Earlier this week, Mike McGlone, a Senior Commodity Strategist at Bloomberg Intelligence (Bloomberg’s research arm on the Bloomberg Terminal”), shared his latest thoughts on Bitcoin.

His comments were made during an interview with Daniela Cambone, Editor-at-Large and Anchor at Stansberry Research.

According to a report by The Daily Hodl, McGlone told Cambone:

“So Bitcoin, I think it’s [only] a matter of time [until] it appreciates towards that $100,000 level. And at some point, it’s going to just slip in and kick into that bull market – maybe at the same time gold and treasury bonds do in terms of price.

The key thing right now [is] it’s getting pounded, but it’s the most discounted it’s ever been on a 100-week and 200-week moving average and it’s simple facts of supply-demand adoption looking forward to the next five or 10 years. Supply is going down by code. Demand and adoption are going up.

Last week, Nigel Green, the CEO of UAE-headquartered deVere Group, which is “one of the world’s largest independent international financial consultancies”, talked about how serious long-term investor are taking advantage of the volatility in the crypto market.

Green said:

Markets are now predicting that policymakers at major central banks, including the U.S. Federal Reserve and Bank of England, are likely to remain resolute in pumping up interest rates in their battle to beat down unexpectedly stubborn inflation… Five powerful officials of the world’s most influential central bank, the Fed, in comments made on Thursday, maintained a hawkish theme that inflation remains far too high and they won’t be put off raising rates… We expect a 75 basis-point hike when they gather 1-2 November…

Meanwhile, members of the Bank of England’s Monetary Policy Committee have been delivering pretty clear hints that they will push through a big increase in rates when the MPC next meets on 3 November…

Given Bitcoin and Ether’s current correlation with stock markets, we anticipate further, perhaps heightened, volatility in the crypto market before the end of 2022… However, for serious investors this will not necessarily be seen as a bad thing… The major investors, including institutional ones, will treat it in the same way as turbulence in any other market…

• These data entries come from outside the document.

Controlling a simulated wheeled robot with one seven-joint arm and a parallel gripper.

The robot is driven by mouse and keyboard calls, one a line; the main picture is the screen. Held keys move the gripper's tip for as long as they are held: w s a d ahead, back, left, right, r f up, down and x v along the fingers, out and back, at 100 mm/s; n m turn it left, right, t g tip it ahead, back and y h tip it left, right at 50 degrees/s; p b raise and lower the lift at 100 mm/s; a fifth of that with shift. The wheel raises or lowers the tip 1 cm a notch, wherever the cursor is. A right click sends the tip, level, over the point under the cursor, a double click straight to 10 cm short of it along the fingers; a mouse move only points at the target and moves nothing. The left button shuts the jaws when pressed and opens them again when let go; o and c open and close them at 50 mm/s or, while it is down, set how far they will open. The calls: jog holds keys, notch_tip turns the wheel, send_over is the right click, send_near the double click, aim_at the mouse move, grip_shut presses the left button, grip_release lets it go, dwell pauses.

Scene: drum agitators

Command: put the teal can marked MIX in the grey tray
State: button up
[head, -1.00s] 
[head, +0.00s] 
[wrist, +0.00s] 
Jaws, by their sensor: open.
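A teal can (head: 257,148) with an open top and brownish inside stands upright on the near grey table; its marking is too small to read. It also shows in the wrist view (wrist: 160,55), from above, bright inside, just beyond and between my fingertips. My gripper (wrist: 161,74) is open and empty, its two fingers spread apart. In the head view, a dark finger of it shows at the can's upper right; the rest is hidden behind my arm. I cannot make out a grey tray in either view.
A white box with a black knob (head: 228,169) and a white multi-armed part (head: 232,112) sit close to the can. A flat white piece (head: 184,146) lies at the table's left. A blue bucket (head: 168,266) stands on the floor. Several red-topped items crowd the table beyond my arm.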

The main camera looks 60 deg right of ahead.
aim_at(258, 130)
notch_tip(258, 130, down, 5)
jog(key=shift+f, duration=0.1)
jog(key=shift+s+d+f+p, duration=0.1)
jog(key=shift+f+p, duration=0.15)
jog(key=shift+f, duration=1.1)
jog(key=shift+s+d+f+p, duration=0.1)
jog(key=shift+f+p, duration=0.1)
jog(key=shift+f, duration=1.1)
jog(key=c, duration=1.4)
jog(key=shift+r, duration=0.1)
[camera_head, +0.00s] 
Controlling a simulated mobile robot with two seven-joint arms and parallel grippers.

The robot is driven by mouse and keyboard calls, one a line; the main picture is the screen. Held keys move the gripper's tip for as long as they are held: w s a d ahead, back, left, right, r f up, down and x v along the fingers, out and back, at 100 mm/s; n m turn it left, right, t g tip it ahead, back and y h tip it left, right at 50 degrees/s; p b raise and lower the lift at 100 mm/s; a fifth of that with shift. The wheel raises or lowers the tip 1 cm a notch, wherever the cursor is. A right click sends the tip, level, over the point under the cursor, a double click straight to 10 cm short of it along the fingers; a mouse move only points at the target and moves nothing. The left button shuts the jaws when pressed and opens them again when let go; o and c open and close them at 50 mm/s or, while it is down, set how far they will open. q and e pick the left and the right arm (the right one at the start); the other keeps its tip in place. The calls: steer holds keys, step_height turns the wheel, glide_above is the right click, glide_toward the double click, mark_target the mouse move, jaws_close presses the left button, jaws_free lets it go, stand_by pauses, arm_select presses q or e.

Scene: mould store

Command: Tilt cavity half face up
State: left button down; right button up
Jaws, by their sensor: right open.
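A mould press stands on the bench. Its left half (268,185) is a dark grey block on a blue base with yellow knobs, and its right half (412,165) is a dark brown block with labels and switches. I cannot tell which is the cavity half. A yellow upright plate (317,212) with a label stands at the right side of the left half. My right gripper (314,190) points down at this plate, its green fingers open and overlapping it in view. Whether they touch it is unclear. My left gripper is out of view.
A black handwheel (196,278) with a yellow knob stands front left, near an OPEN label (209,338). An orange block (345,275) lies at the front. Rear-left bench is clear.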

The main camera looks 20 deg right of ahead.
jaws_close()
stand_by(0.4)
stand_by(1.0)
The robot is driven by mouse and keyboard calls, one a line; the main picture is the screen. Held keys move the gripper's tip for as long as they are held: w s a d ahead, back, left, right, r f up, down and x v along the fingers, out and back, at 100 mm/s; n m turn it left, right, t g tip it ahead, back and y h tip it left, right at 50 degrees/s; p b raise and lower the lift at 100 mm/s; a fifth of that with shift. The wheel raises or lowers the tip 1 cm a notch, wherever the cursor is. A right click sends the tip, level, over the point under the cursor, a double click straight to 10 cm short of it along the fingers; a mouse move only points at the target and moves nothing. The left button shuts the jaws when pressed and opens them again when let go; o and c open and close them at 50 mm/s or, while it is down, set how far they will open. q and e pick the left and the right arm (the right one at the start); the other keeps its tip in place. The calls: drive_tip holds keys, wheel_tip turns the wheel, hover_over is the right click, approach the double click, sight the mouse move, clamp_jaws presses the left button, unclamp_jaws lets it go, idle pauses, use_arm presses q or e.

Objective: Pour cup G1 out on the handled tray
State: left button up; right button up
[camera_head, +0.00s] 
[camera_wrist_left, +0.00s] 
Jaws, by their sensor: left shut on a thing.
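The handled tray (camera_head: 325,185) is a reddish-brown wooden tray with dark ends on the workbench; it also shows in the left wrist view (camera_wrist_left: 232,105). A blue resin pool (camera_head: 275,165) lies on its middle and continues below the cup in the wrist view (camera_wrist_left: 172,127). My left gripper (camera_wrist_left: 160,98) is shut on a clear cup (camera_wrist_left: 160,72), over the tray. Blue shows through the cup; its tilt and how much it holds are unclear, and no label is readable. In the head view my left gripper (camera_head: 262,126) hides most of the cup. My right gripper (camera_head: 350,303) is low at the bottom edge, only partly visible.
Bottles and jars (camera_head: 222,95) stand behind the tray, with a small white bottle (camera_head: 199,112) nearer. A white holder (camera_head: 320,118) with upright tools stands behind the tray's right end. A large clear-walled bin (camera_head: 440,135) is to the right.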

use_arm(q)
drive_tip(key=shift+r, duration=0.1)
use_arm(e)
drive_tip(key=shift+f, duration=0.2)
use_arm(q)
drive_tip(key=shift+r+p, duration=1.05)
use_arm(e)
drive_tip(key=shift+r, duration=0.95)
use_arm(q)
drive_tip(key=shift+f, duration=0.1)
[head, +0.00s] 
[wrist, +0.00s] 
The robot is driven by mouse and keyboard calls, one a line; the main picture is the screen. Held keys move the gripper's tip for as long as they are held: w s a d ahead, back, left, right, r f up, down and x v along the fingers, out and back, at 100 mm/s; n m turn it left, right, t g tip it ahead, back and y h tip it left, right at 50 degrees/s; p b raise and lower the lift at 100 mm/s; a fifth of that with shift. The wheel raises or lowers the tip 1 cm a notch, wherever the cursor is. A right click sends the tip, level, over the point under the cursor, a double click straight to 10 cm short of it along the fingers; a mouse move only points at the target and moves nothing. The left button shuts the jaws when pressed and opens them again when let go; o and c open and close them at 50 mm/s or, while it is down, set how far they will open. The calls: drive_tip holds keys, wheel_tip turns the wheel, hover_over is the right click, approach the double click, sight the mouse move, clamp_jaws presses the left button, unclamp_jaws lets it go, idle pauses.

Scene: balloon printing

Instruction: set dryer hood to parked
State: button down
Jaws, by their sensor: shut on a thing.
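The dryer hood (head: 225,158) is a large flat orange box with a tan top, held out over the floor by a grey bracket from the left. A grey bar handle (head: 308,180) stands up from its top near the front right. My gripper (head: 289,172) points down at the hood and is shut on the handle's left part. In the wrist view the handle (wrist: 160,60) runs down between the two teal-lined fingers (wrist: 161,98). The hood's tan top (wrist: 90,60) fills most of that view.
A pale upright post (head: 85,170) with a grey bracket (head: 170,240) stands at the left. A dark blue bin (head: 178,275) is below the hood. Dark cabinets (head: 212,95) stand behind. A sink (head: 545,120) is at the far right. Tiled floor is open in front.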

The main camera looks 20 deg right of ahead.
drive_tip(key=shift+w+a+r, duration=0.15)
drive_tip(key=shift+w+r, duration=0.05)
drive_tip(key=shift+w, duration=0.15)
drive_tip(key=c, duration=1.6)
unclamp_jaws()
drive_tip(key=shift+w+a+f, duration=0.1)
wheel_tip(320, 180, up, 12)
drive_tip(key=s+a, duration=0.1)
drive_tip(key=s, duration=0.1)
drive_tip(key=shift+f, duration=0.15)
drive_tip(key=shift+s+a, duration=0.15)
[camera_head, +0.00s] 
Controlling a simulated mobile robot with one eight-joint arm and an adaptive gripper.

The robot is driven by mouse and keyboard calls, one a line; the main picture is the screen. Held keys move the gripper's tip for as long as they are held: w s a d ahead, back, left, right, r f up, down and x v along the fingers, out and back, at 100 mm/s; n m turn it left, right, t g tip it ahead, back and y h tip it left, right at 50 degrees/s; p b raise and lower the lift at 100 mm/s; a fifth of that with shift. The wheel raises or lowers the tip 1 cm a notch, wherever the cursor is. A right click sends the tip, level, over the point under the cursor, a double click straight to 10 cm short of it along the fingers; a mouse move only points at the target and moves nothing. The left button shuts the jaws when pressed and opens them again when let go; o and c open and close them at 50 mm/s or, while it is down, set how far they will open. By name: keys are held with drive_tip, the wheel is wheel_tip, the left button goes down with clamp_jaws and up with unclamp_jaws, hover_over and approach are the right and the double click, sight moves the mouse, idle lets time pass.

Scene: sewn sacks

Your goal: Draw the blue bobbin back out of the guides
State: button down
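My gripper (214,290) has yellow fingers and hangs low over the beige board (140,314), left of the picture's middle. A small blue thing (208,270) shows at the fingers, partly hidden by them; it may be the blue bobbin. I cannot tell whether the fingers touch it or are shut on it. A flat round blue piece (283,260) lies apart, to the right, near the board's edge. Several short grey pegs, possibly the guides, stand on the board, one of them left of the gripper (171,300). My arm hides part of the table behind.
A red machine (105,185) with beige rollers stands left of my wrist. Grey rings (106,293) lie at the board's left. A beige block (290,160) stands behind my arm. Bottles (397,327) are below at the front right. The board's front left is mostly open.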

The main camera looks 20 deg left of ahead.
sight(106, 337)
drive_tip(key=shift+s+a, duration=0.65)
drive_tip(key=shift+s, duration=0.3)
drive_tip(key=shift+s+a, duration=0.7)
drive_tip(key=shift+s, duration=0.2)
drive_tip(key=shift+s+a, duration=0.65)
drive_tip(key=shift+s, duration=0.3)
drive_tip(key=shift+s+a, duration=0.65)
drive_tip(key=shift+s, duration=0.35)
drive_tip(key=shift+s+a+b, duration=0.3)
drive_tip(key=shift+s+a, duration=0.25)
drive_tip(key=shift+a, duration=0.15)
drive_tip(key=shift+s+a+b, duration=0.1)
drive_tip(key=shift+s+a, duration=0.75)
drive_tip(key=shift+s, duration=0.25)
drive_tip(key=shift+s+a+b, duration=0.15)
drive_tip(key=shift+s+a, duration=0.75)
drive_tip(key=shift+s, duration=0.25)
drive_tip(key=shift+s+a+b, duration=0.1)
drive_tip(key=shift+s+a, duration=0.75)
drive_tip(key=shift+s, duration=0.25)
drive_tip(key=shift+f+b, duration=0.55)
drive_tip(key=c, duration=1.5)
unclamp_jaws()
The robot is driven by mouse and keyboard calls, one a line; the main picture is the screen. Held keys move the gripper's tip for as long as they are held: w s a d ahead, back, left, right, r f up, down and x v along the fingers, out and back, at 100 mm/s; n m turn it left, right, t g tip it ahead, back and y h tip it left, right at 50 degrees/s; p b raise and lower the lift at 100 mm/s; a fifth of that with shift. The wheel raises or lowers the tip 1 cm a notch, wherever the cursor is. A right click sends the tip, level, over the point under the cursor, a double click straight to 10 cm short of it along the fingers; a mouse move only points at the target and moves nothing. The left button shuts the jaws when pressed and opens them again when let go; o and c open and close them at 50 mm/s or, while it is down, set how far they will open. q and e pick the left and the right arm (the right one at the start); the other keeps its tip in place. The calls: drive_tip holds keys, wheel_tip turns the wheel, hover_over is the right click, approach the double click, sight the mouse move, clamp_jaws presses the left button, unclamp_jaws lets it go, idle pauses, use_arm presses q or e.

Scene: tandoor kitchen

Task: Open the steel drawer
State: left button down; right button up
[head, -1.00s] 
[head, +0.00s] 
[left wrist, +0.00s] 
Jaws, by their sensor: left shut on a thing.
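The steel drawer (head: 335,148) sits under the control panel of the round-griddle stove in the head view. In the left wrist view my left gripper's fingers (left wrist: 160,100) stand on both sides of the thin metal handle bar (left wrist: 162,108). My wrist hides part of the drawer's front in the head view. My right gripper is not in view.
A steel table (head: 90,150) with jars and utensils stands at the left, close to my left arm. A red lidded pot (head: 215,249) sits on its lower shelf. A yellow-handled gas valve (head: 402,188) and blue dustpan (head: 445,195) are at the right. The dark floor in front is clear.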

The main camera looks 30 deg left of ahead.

Some of the world’s best investors consistently use market volatility as major buying opportunities in traditional financial markets – and the cryptocurrency market is now no different… When used effectively and efficiently, volatility can be an extremely powerful investment strategy… Savvy, long-term crypto investors will be looking to benefit from panic-sellers by buying their digital currencies ‘on the cheap’ to enhance their investment portfolios… Serious investors will not be spooked by further volatility. This isn’t their first rodeo.